En ocasiones, la sala se convertía en mi escenario favorito (literal y figurativamente). Las puertas que daban al comedor se abrían y se cerraban como telón y el estudio se convertía en aquella cabina de sonido que no debe faltar en ningún teatro. Pasé horas interminables montando las más grandes producciones al estilo Broadway y West End. Jamás faltó la falda circular que me convertiría en Liesl de La Novicia Rebelde cantando con Rolf dentro de un gazeboo o el paraguas que me permitía montar las mejores coreografías del mundo mientras de fondo sonaba I’m Singing in the Rain.

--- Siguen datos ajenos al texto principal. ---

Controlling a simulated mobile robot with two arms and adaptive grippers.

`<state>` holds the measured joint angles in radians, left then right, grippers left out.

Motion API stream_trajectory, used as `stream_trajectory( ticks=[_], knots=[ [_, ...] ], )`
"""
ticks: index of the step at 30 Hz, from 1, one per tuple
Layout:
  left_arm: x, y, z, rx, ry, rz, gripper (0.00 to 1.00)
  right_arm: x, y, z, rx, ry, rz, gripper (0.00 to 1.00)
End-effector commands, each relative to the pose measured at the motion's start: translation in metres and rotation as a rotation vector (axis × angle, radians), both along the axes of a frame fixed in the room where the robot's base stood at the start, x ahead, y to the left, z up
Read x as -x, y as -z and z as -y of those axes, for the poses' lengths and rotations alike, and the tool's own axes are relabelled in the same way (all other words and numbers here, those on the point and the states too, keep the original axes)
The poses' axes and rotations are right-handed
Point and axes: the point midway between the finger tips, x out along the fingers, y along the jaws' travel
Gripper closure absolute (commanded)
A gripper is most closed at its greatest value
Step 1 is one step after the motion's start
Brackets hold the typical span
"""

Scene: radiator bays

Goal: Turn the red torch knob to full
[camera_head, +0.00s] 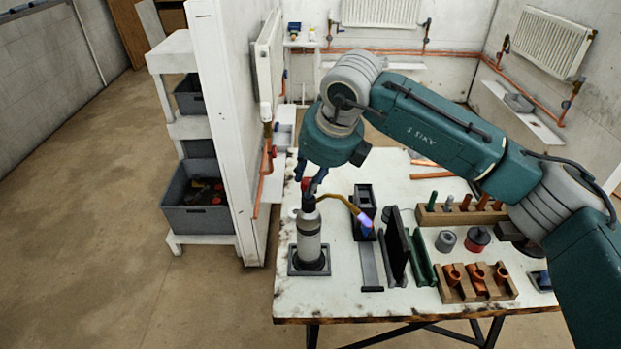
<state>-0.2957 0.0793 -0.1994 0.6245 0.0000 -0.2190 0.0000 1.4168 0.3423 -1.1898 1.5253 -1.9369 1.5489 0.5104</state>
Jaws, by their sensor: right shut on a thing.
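The torch (309,241) stands upright in a dark square holder (292,268) at the left front of the workbench. It has a pale cylinder and a brass nozzle (340,199) bending to the right, with a bluish-violet glow (364,219) at its tip. The red torch knob (306,184) shows at the top, partly hidden by my right gripper (310,182). My right gripper reaches down from above and is shut on the red knob. The knob's setting cannot be read. My left gripper is out of view.
On the workbench (335,303) right of the torch stand a dark upright plate (396,244), wooden blocks (455,291) with copper fittings, and a grey tin (446,241). A white partition (222,110) and shelf with grey bins (197,217) stand left. Floor at left is clear.

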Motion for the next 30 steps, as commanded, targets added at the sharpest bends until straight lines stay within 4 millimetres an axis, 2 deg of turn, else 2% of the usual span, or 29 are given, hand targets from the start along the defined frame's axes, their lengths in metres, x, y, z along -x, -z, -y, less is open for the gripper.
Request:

La pequeña fuente en la esquina del jardín era capaz de llevarnos a mundos submarinos llenos de criaturas de colores y plantas exóticas. Ahí, alguna vez, me encontré al Sum Sum Gomelásticum de Momo y monté en una tortuga gigante llamada Casiopea quien me llevó a conocer las flores horarias y a luchar contra los hombres grises. No muy lejos de ahí, aparecía una casita en donde las bugambilias se convertían en agua de jamaica, las suculentas en bisteces asados y la lágrima de niño en arroz o ensalada. La manguera servía de micrófono para los cantantes de moda y la pelota -llamada Ricardo- se escapaba a jugar con sus amigos sin permiso y yo -en modo mamá- lo regañaba con la ya famosa frase «Ricardo, ¡ven para acá!».

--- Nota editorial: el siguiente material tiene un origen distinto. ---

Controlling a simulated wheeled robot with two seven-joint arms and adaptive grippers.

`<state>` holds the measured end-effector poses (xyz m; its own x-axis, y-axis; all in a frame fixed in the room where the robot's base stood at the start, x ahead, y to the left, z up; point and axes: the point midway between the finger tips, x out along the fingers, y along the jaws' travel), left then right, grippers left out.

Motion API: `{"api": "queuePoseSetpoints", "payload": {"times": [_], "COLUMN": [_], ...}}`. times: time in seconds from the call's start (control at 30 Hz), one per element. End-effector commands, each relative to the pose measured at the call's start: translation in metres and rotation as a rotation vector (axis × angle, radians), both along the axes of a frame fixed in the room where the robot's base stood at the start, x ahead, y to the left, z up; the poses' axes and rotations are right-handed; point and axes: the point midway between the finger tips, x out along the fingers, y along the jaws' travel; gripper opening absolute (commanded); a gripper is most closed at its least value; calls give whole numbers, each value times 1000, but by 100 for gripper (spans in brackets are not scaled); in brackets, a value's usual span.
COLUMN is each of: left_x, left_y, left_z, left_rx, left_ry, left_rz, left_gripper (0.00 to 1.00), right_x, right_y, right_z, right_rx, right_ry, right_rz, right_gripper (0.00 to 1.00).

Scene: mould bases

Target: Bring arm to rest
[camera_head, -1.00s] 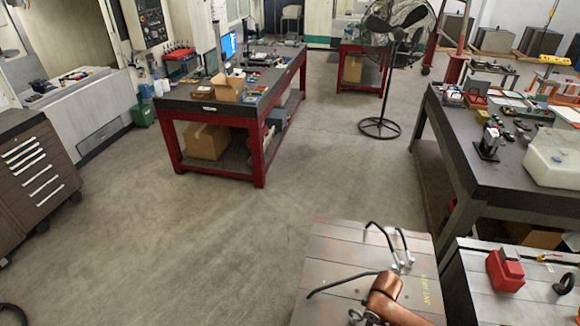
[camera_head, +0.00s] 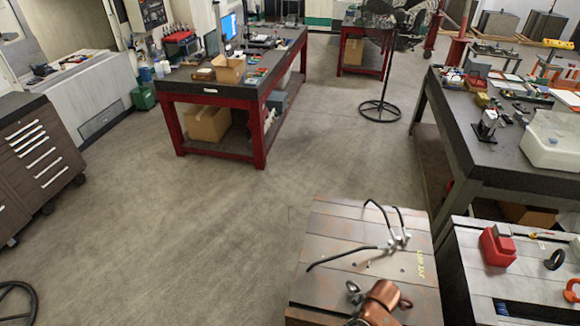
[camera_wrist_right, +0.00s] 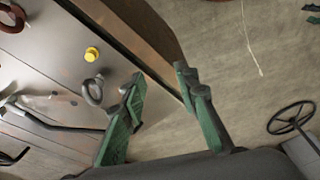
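My right gripper (camera_wrist_right: 160,80) shows in the right wrist view with its two green fingers spread apart and nothing between them. It is over or beside the edge of a grey metal mould base; the contact, if any, cannot be told. The mould base (camera_head: 325,232) stands at the lower middle of the head view. Bent black rods (camera_head: 345,256) lie on its top, with a copper-coloured cylindrical part (camera_head: 380,300) at its near end. In the wrist view a grey ring (camera_wrist_right: 92,92) and a yellow cap (camera_wrist_right: 92,54) sit on the metal. My left gripper is in no view.
A second metal block (camera_head: 470,285) with a red part (camera_head: 497,246) stands at the right. A dark workbench (camera_head: 475,145) is behind it. A red-framed table (camera_head: 210,92), a fan stand (camera_head: 380,110) and a drawer cabinet (camera_head: 40,150) stand farther off. The middle floor is open.

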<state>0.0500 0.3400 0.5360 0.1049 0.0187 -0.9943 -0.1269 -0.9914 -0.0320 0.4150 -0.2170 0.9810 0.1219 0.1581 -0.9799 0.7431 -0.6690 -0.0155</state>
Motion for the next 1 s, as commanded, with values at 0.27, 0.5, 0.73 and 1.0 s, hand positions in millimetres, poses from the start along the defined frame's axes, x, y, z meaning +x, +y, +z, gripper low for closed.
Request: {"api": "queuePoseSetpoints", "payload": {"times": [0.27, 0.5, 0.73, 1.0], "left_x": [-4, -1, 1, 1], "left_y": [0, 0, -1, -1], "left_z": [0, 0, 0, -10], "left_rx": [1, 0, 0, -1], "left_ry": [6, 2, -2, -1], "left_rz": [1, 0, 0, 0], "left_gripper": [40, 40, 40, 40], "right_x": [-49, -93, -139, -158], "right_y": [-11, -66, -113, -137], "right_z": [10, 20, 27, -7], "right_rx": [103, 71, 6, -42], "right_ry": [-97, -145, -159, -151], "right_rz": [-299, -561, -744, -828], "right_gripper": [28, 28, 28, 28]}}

En la adolescencia, la cocina se convirtió en el set de Chepina Peralta hasta para hacer el sándwich más sencillo y mi recámara se trasformaba una vez más en los escenarios perfectos para una radionovela. Las calles -en bicicleta- eran países inexistentes en la vida real, las personas, aquellos seres que mi mente necesitaba para completar una historia. El club, el parque, el jardín de aquella casa en Chicago o las ardillas comiendo de mi mano en Alemania, todos espacios ideales para crear una historia o un juego que me permitiera entender y entenderme en el mundo.

Así, los libros, la televisión, la escuela, los amigos, la familia, los viajes, el cine, el teatro y todas mis experiencias, se entrelazaban unos con otros como neuronas haciendo sinapsis mientras yo desarrollaba un yo fuerte, un superyó lleno de dudas y cuestionamientos, un ello que me protegió y me fui convirtiendo en el ser humano que soy.

El juego siempre ha sido y será parte fundamental en el desarrollo de los seres humanos, es pieza clave en nuestra capacidad creativa y es alimento cognoscitivo, es aliado de estrategias socioemocionales y nos permite resolver problemas que de otro modo jamás serían resueltos. El juego es, también, cómplice de vida.